WHAT YOU SHOULD DO:
From the listing below, copy every line with the word "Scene".

══ RECORDS FOR THIS EXERCISE ══

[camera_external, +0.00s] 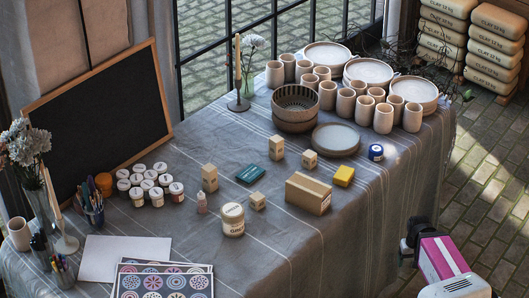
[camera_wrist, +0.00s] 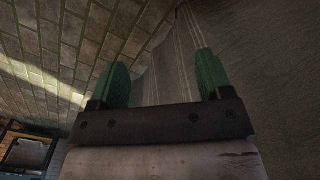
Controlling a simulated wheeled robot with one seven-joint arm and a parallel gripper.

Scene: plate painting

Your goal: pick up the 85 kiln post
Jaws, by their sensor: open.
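Several pale beige block-like kiln posts of differing heights stand upright on the cloth-covered table. A taller post (camera_external: 209,178) is left of a dark teal box, and another taller post (camera_external: 276,148) is near the ribbed bowls. A shorter post (camera_external: 309,160) is right of that one, and the shortest post (camera_external: 257,201) is beside the glaze jar. I cannot read their numbers, so I cannot tell which is the 85. My gripper (camera_wrist: 162,78) shows in the wrist view with two green fingers spread wide and nothing between them. No post is in the wrist view.
The table (camera_external: 250,262) has clear cloth at its front. A cardboard box (camera_external: 308,194), yellow sponge (camera_external: 344,176), glaze jar (camera_external: 232,220), small teal box (camera_external: 251,174) and ribbed bowls (camera_external: 295,120) stand around the posts. Cups and plates crowd the back.

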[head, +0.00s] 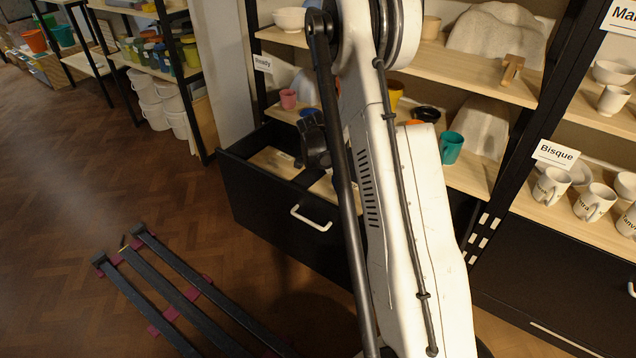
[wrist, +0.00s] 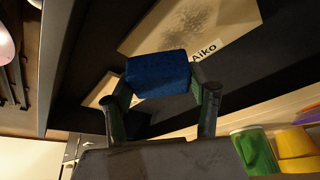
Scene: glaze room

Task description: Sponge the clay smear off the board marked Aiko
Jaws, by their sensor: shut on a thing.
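In the wrist view my gripper (wrist: 166,95) is shut on a blue sponge (wrist: 157,70). Beyond the sponge, a pale wooden board (wrist: 150,38) lies on a dark surface, with a label (wrist: 206,51) reading Aiko at its edge. A grey speckled smear (wrist: 194,17) shows on that board. The sponge overlaps the board's near edge in the picture; I cannot tell whether they touch.
A second pale board (wrist: 104,91) lies partly behind the sponge. Green (wrist: 254,151) and yellow (wrist: 296,145) cups are close at the lower right of the wrist view. Shelves with pottery stand above the drawer. Dark floor rails (head: 175,290) lie at the lower left.

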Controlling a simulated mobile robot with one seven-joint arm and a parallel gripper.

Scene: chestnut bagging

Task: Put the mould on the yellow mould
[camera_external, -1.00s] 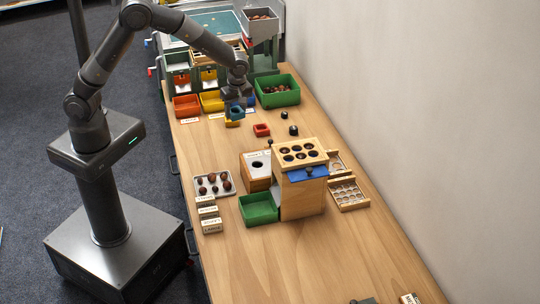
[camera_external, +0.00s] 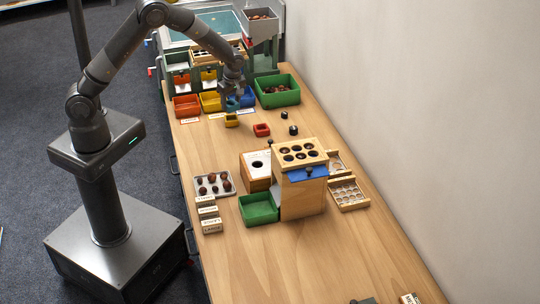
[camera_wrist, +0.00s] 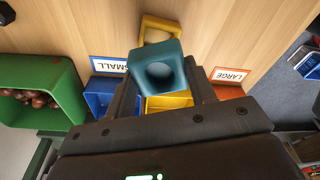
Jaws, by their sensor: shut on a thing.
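My gripper (camera_external: 232,97) is shut on a teal-blue mould (camera_external: 232,104), a square block with a round hollow. In the wrist view the teal-blue mould (camera_wrist: 160,77) sits between the two fingers, its hollow facing the camera. The yellow mould (camera_external: 231,120) stands on the table just in front of the held mould. It also shows in the wrist view as a yellow square rim (camera_wrist: 158,25) beyond the held mould, which partly hides it. The held mould appears above the table and apart from the yellow one; the exact gap is unclear.
Orange (camera_external: 187,106), yellow (camera_external: 210,101) and blue (camera_external: 246,97) bins stand behind, near a green chestnut bin (camera_external: 277,91). A small red mould (camera_external: 261,130) lies to the right. A wooden box (camera_external: 301,180) stands nearer.

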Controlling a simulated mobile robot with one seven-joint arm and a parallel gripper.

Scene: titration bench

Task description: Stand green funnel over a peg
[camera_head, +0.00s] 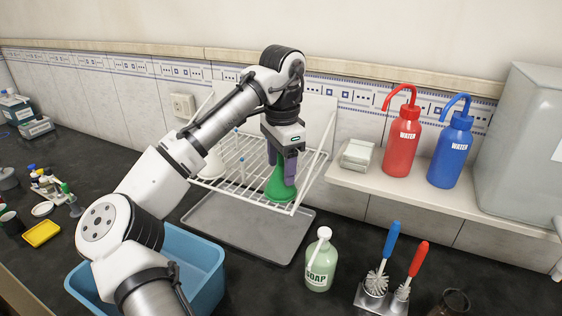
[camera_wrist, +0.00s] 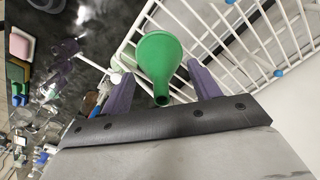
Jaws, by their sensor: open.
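The green funnel (camera_head: 280,188) is wide end down at the white wire drying rack (camera_head: 225,180), near its front right. In the wrist view the funnel (camera_wrist: 160,56) has its narrow stem toward me. My gripper (camera_head: 281,169) points down over it, with its purple fingers on either side of the stem. The fingers (camera_wrist: 160,85) are open, with gaps showing beside the funnel. Blue-tipped pegs (camera_head: 242,160) stand on the rack to the left. I cannot see whether a peg is inside the funnel.
A white conical item (camera_head: 213,163) is on the rack's left side. A grey tray (camera_head: 245,232) lies below, with a blue basin (camera_head: 205,270) at front left. A soap bottle (camera_head: 320,262) and brushes (camera_head: 376,280) stand at front right. Red (camera_head: 403,140) and blue (camera_head: 450,155) water bottles stand on the shelf.

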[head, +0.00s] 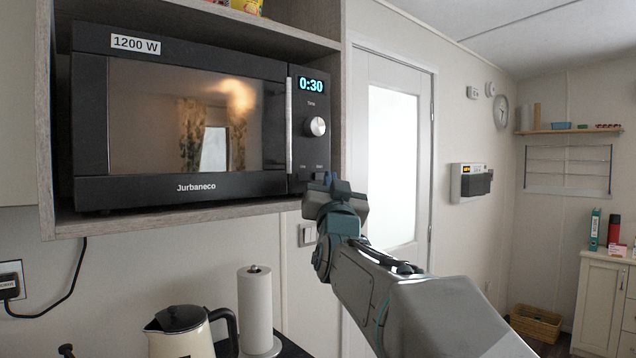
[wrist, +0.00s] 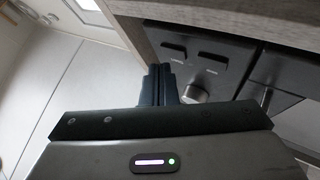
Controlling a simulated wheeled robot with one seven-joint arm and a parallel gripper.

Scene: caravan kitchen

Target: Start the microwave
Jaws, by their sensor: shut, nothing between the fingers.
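The black microwave (head: 90,120) sits in a wooden cabinet with its door closed. Its display (head: 311,86) is lit and reads 0:30. Below it are a round silver knob (head: 315,126) and two small labelled buttons near the panel's bottom; their words are too small to read. My gripper (head: 328,183) is shut and empty, at the panel's lower right corner, just below the buttons in the picture. In the wrist view the panel appears upside down. The fingers (wrist: 166,72) are beside one dark button (wrist: 173,48), with the other button (wrist: 212,57) and knob (wrist: 195,94) to the right. Contact cannot be told.
The cabinet shelf edge (head: 180,215) runs under the microwave, close to my gripper. A kettle (head: 182,330) and paper towel roll (head: 256,308) stand below. A white door (head: 393,150) is to the right. The space right of my arm is open.

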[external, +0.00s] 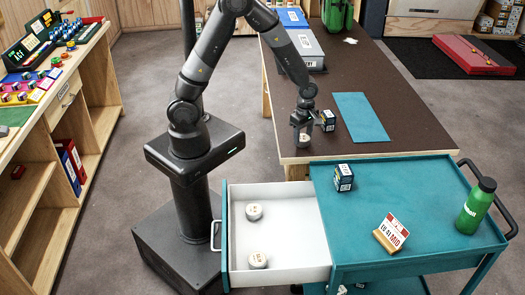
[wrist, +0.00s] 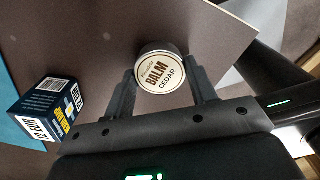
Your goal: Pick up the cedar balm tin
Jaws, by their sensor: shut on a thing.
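The cedar balm tin (wrist: 163,72) is round and pale, with a lid reading "BALM CEDAR" in the wrist view. My gripper (wrist: 163,88) is shut on it, one finger on each side. In the external view my gripper (external: 303,135) is at the near left edge of the brown table, with the tin (external: 304,140) low between its fingers. I cannot tell whether the tin touches the table. Two similar pale tins, one at the back (external: 254,211) and one at the front (external: 258,260), lie in the open white drawer; their labels are too small to read.
A dark blue box (external: 328,121) stands right beside my gripper; it also shows in the wrist view (wrist: 46,110). A blue mat (external: 362,118) lies on the table (external: 420,138). The teal cart (external: 425,178) holds another box (external: 343,178), a sign (external: 391,234) and a green bottle (external: 476,206).

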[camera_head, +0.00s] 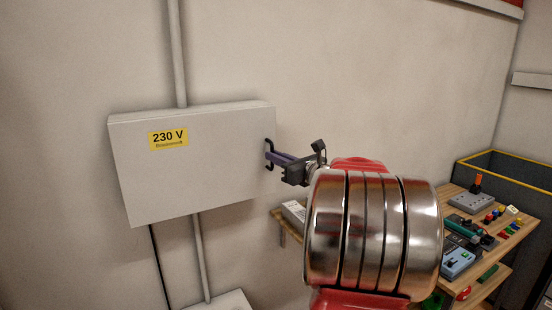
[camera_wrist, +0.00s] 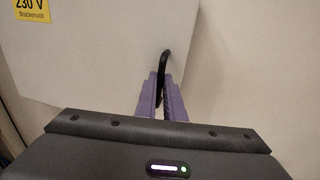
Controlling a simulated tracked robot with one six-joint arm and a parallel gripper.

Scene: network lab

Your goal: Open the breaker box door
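The breaker box (camera_head: 190,175) is a pale grey box on the wall, with a yellow "230 V" label (camera_head: 168,138) on its front. Its door (camera_wrist: 90,60) looks closed, with no gap showing. A black bar handle (camera_head: 269,154) stands upright near the door's right edge. My gripper (camera_head: 272,156) reaches it from the right. In the wrist view, the handle (camera_wrist: 167,57) runs down between the two purple fingers (camera_wrist: 162,90), which are close together and look shut on it. The lower part of the handle is hidden by the fingers.
Pipes (camera_head: 177,50) run above and below the box. A wooden workbench (camera_head: 500,245) with several small devices stands at the right, partly behind my arm. A dark bin with a yellow rim (camera_head: 515,160) is behind it. The wall left of the box is clear.

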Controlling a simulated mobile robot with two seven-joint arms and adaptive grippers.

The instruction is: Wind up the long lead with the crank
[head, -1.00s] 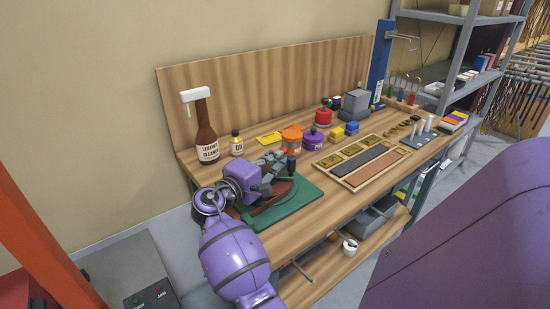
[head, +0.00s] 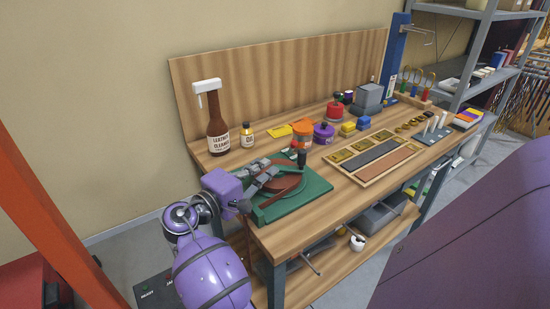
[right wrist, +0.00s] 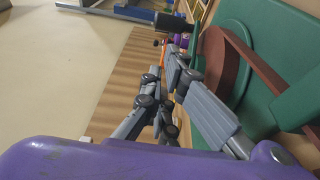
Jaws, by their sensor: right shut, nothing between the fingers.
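A winder with a green base (head: 318,190) and a round brown reel (head: 290,182) sits at the near left end of the bench. Its crank has an upright black grip (head: 301,158), which also shows in the right wrist view (right wrist: 174,22). My right gripper (head: 274,171) is shut and empty, left of the grip and over the reel's left side. In the right wrist view its grey fingers (right wrist: 172,58) stand beside the brown reel (right wrist: 226,62). A brown strip (right wrist: 262,68) runs to the green blocks; I cannot tell if it is the lead. My left gripper is out of view.
A brown cleaner bottle (head: 217,130), an oil bottle (head: 247,136), an orange jar (head: 302,134) and a purple jar (head: 324,132) stand behind the winder. A wooden tray (head: 372,180) lies to its right. The bench's front edge is clear.

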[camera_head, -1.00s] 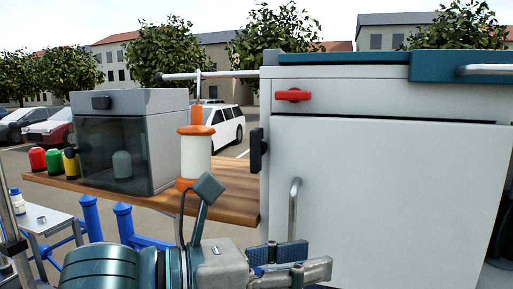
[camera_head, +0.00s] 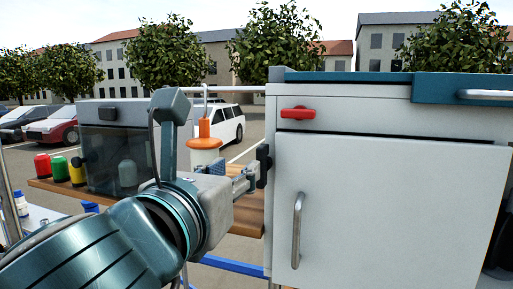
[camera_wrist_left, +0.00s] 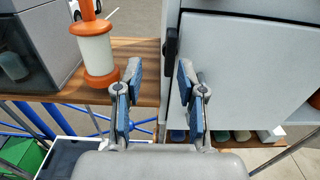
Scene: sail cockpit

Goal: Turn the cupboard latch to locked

═══

COMPLETED TASK:
Scene: plate painting
Scene: glaze room
Scene: chestnut bagging
Scene: titration bench
Scene: caravan kitchen
Scene: network lab
Scene: sail cockpit

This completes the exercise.